## [EXERCISE INSTRUCTIONS]
Pictures within the data are to be left out; everything else must be reproduced exactly.

## [DATA BLOCK]
_ _ _ _ _

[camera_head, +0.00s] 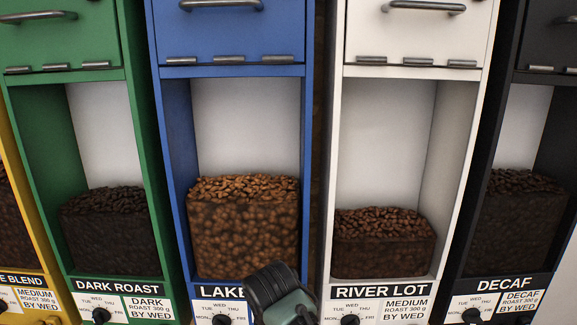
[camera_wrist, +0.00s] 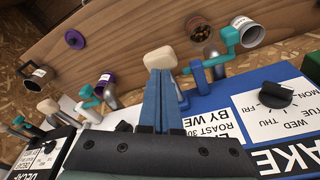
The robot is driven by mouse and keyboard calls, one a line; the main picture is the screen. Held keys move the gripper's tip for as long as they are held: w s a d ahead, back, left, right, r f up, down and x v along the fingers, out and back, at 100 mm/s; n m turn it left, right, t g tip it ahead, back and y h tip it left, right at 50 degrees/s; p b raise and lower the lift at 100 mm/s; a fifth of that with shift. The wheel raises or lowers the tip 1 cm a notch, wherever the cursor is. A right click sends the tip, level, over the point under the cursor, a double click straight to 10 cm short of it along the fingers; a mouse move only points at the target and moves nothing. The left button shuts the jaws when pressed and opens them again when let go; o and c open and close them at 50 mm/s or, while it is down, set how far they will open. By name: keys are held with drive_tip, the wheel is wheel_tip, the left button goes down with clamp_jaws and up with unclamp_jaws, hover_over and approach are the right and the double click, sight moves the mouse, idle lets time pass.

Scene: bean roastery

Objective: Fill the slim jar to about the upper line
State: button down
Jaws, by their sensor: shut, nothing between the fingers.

_ _ _ _ _

## [TASK RESULT]
[camera_head, +0.00s] 
[camera_wrist, +0.00s] 
The robot is driven by mouse and keyboard calls, one a line; the main picture is the screen. Held keys move the gripper's tip for as long as they are held: w s a d ahead, back, left, right, r f up, down and x v along the fingers, out and back, at 100 mm/s; n m turn it left, right, t g tip it ahead, back and y h tip it left, right at 50 degrees/s; p b raise and lower the lift at 100 mm/s; a fifth of that with shift. The wheel raises or lowers the tip 1 cm a notch, wherever the cursor is. A right click sends the tip, level, over the point under the cursor, a double click straight to 10 cm short of it along the fingers; a mouse move only points at the target and moves nothing. The left button shuts the jaws when pressed and opens them again when let go; o and c open and close them at 50 mm/s or, while it is down, set how far they will open. By name: keys are held with drive_tip, the wheel is wheel_tip, the left button goes down with clamp_jaws and up with unclamp_jaws, hover_over and approach are the right and the double click, sight moves the mouse, idle lets time pass.

Scene: bean roastery

Objective: Fill the slim jar to about the upper line
State: button down
Jaws, by their sensor: shut, nothing between the fingers.

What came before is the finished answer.